─── Dataset content ───

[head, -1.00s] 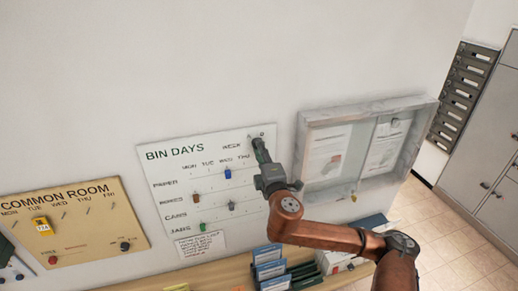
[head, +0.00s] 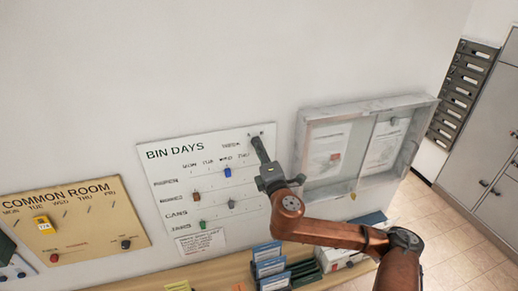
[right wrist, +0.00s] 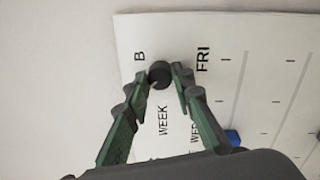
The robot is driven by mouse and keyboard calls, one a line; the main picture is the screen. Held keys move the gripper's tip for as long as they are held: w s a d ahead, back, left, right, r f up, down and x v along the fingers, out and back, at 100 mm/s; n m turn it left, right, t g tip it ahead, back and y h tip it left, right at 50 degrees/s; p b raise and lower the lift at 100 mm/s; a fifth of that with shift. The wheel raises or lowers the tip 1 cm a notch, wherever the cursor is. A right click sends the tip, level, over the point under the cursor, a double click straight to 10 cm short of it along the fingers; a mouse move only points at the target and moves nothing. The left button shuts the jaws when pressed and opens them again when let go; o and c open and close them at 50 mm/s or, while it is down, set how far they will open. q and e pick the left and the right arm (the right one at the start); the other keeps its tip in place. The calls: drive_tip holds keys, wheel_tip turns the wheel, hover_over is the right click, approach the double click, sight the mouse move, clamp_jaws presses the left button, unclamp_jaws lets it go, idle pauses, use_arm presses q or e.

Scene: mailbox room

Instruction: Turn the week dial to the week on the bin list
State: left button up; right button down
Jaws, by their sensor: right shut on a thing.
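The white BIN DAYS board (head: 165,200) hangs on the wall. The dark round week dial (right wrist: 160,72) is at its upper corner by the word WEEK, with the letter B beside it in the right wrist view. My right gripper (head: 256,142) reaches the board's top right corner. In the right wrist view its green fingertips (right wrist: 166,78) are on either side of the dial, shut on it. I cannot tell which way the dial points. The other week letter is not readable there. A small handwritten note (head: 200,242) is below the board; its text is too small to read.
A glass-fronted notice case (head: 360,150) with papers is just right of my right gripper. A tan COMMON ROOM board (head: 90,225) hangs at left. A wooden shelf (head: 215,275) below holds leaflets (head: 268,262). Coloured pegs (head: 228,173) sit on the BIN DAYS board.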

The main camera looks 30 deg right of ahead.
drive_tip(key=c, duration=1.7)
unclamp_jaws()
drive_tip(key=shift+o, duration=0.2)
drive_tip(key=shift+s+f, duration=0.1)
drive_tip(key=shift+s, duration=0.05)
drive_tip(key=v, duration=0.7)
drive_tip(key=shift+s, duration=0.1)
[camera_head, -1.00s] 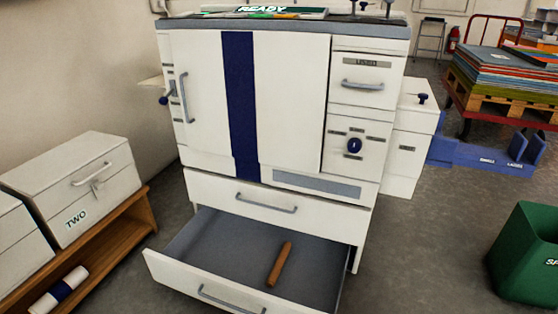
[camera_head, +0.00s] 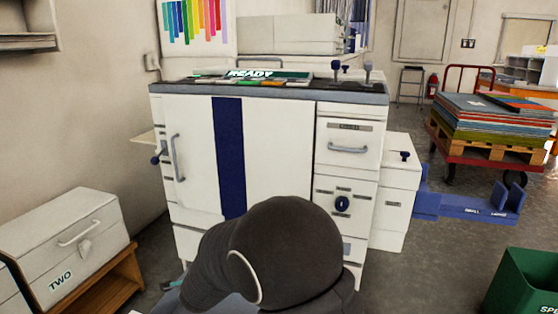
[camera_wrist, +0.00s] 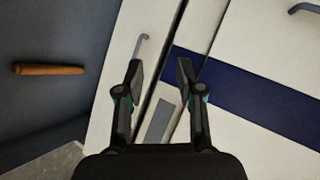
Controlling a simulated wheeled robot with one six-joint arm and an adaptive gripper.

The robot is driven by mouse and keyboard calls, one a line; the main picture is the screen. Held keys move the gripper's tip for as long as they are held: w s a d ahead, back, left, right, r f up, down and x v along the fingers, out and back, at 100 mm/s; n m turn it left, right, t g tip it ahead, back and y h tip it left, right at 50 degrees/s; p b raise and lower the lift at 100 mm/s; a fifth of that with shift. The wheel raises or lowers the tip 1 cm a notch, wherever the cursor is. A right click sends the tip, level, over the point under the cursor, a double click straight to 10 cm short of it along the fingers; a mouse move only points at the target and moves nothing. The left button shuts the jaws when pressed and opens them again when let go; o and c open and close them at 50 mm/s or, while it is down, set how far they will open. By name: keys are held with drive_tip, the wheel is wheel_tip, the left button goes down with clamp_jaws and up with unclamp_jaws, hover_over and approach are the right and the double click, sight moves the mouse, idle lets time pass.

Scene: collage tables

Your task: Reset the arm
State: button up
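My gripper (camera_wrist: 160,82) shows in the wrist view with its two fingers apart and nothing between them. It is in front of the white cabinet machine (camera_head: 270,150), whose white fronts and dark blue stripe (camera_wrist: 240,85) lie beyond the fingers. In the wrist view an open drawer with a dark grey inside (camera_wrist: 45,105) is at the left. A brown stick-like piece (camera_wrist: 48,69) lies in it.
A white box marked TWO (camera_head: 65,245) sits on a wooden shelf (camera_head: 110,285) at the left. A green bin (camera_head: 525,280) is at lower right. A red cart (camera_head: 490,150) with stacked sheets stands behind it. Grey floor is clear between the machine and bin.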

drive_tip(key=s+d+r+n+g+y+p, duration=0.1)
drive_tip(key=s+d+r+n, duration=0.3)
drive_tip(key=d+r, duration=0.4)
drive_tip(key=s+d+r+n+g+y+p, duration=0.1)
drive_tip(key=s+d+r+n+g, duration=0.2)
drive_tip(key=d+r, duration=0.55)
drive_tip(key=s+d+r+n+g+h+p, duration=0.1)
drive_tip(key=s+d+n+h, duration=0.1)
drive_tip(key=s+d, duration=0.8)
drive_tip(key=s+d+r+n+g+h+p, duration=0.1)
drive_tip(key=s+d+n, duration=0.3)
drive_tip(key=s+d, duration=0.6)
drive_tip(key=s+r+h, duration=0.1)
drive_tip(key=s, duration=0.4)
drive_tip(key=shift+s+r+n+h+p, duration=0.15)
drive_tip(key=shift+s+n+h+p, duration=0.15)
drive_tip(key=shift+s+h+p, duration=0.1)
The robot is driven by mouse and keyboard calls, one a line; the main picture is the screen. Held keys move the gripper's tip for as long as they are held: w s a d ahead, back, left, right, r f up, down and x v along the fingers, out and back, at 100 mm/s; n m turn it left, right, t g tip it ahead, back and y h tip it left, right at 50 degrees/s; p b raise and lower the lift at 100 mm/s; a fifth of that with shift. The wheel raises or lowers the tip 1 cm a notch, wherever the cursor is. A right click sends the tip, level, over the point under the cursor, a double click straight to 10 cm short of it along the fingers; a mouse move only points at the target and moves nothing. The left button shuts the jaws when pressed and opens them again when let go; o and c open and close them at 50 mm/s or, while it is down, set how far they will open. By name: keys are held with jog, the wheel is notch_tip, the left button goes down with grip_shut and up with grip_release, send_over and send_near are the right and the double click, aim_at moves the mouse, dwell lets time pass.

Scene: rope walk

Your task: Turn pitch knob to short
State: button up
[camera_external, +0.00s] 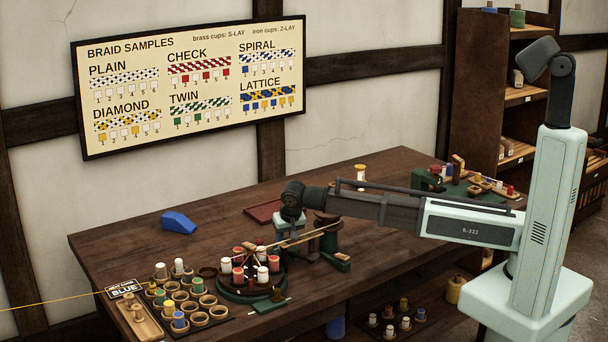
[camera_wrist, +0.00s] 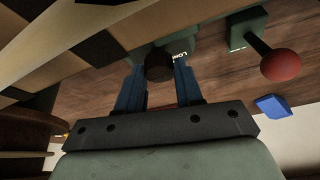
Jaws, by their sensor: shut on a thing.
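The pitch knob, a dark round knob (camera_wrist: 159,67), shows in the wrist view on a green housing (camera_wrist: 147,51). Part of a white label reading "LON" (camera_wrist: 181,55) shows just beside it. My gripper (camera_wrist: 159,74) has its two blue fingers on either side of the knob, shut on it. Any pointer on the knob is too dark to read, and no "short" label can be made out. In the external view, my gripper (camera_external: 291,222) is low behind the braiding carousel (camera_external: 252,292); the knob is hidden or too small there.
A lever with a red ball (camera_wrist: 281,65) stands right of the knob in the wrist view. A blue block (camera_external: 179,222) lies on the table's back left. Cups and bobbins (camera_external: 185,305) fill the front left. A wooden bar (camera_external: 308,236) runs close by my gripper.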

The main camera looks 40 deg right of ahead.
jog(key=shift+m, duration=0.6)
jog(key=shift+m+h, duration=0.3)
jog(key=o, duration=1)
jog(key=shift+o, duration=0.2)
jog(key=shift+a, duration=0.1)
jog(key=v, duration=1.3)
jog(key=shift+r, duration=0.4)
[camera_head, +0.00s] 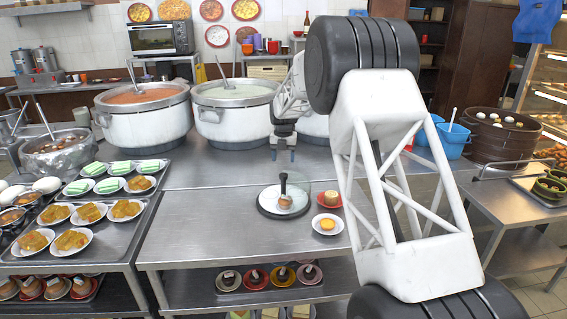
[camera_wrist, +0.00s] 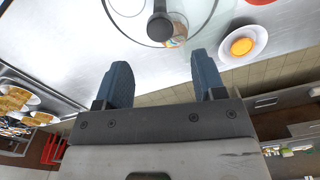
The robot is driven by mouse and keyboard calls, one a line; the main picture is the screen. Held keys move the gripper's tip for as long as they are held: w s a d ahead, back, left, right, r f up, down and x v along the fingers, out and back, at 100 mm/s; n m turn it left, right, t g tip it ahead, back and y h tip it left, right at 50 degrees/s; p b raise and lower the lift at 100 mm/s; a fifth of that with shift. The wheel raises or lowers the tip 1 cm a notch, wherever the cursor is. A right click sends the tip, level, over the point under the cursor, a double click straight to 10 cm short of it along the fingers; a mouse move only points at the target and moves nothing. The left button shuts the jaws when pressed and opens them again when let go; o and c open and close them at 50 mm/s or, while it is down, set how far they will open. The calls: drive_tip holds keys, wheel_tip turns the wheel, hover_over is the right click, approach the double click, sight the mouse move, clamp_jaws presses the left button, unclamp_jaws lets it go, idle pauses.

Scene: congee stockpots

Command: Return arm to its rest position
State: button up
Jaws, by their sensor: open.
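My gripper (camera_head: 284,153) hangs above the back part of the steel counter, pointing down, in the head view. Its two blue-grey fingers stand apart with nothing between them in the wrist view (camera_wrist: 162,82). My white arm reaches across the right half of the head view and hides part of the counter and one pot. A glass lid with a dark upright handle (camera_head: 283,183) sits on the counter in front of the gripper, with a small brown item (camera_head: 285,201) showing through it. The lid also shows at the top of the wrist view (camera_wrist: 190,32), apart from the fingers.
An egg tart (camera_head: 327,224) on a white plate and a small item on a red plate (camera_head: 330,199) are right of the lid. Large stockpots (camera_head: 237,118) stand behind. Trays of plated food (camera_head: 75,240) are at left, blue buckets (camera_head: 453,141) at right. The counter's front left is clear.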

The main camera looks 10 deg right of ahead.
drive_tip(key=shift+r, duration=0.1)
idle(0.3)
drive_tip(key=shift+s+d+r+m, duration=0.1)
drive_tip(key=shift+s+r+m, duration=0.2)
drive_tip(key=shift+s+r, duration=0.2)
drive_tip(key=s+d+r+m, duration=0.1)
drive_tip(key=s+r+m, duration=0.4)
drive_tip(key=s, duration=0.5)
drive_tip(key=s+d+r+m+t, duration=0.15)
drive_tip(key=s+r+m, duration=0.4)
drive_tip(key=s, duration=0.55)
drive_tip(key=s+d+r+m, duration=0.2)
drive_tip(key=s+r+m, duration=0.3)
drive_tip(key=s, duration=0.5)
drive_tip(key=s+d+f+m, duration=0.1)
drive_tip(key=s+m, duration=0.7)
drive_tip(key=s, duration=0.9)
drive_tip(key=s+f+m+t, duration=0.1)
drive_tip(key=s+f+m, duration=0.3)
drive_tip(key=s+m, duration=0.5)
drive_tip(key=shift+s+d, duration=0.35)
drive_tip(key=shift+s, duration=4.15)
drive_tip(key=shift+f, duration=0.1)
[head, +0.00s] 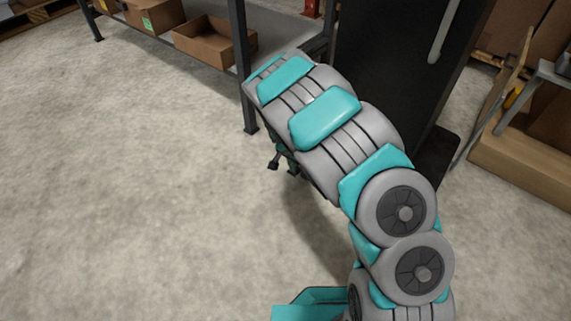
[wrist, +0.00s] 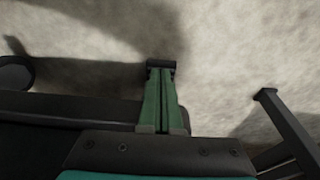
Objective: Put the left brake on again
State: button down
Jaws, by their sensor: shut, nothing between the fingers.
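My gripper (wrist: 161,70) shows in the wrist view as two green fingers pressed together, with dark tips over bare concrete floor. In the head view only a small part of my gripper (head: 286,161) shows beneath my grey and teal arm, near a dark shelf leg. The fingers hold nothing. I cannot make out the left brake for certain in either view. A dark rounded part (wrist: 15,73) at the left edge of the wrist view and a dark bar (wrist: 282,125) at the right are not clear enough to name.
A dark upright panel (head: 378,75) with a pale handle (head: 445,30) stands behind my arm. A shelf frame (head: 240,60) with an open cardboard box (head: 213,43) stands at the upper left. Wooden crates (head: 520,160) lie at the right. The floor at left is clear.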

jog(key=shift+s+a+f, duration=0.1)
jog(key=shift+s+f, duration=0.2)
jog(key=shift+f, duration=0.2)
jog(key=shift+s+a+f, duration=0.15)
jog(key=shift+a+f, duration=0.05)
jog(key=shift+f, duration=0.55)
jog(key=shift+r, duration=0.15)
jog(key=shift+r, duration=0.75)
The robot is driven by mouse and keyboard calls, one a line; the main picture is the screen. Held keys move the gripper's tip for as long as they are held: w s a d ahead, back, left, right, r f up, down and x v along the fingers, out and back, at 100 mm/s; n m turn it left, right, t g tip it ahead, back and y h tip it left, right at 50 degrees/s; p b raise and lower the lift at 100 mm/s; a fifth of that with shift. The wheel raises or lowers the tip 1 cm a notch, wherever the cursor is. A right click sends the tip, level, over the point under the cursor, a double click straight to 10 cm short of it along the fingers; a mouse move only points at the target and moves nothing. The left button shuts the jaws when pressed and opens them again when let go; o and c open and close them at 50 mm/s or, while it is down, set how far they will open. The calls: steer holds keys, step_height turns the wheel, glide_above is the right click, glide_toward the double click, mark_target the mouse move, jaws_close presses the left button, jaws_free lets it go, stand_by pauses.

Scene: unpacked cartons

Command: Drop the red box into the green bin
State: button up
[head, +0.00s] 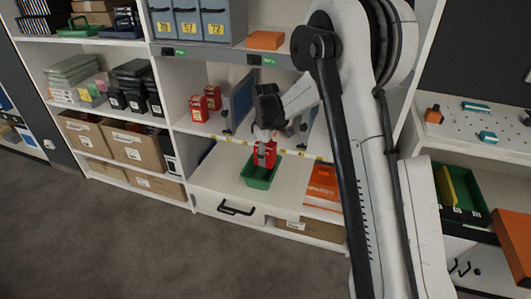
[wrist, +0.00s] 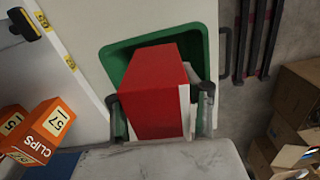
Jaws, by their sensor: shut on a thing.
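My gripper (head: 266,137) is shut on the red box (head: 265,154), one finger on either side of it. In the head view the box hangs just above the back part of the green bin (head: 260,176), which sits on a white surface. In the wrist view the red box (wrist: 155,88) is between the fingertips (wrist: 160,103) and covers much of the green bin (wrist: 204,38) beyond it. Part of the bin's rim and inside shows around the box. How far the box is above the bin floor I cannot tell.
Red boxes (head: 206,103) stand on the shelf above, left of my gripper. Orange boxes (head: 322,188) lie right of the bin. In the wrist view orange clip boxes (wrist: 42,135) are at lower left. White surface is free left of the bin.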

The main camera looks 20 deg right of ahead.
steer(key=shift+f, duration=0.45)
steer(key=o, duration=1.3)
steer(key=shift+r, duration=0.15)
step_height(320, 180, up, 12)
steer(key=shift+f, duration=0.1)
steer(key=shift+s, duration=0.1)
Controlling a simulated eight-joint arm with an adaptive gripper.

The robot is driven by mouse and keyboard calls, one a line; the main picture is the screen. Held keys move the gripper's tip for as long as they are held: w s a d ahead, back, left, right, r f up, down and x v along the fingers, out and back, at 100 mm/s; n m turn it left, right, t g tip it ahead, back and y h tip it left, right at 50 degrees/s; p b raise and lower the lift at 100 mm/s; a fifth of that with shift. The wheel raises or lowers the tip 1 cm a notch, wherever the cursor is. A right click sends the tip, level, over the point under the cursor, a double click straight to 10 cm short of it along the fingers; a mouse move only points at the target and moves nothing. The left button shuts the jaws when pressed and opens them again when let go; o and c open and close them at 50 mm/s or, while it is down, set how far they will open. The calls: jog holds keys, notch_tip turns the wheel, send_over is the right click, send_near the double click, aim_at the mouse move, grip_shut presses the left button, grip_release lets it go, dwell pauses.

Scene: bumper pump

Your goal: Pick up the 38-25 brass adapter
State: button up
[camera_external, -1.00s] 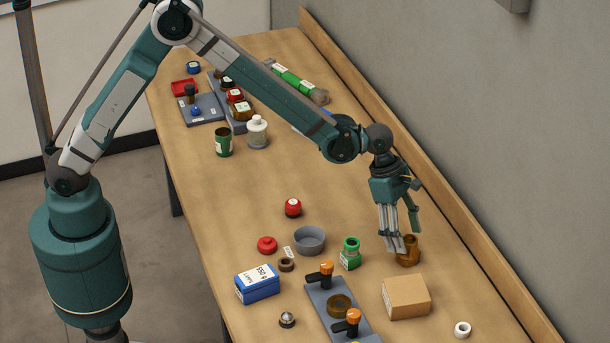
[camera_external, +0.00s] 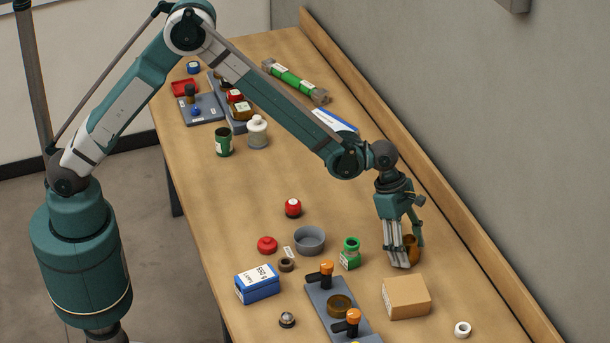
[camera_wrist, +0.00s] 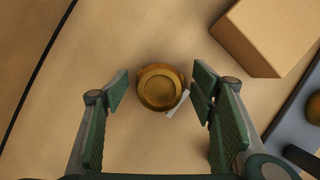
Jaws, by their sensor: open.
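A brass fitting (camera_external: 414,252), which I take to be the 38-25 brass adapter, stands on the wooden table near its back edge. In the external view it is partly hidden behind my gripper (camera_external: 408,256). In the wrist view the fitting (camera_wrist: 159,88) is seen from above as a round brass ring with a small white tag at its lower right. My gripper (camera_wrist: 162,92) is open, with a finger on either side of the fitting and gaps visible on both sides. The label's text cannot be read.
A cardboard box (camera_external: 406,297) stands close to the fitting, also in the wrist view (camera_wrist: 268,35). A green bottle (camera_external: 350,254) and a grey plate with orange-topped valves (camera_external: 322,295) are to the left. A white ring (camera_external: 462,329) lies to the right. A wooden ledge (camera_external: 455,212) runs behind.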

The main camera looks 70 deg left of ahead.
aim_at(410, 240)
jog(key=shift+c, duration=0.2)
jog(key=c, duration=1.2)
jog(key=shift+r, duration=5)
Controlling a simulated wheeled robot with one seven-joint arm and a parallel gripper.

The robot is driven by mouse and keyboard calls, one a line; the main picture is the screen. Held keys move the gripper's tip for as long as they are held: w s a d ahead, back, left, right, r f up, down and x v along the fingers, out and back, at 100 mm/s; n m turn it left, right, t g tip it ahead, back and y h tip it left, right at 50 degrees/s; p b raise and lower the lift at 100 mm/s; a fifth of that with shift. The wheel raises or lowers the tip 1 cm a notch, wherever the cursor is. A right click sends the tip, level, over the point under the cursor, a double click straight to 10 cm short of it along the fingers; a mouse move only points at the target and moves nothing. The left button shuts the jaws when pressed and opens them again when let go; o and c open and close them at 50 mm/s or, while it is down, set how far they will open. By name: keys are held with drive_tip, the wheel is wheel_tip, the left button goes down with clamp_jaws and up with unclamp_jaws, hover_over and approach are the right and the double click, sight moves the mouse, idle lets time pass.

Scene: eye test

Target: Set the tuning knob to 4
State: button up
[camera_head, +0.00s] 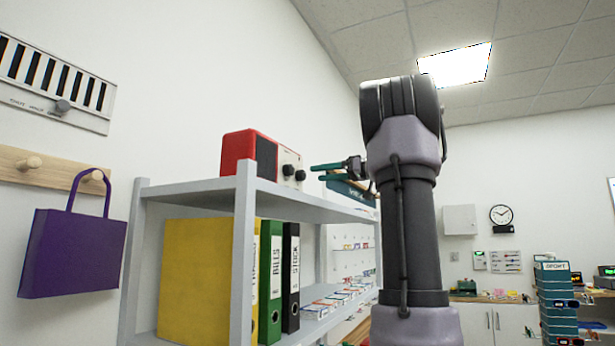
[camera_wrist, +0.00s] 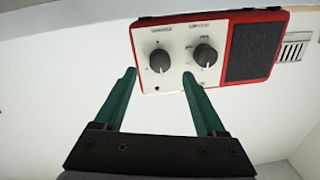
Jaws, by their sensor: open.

───

### Aim of the exercise
Take only the line containing "Target: Set the tuning knob to 4" and every line after it to the end of the entries, and copy them exactly, pictures excluded.

### Solution to this problem
Target: Set the tuning knob to 4
State: button up
[camera_head, +0.00s] 
[camera_wrist, +0.00s] 
Jaws, by their sensor: open.

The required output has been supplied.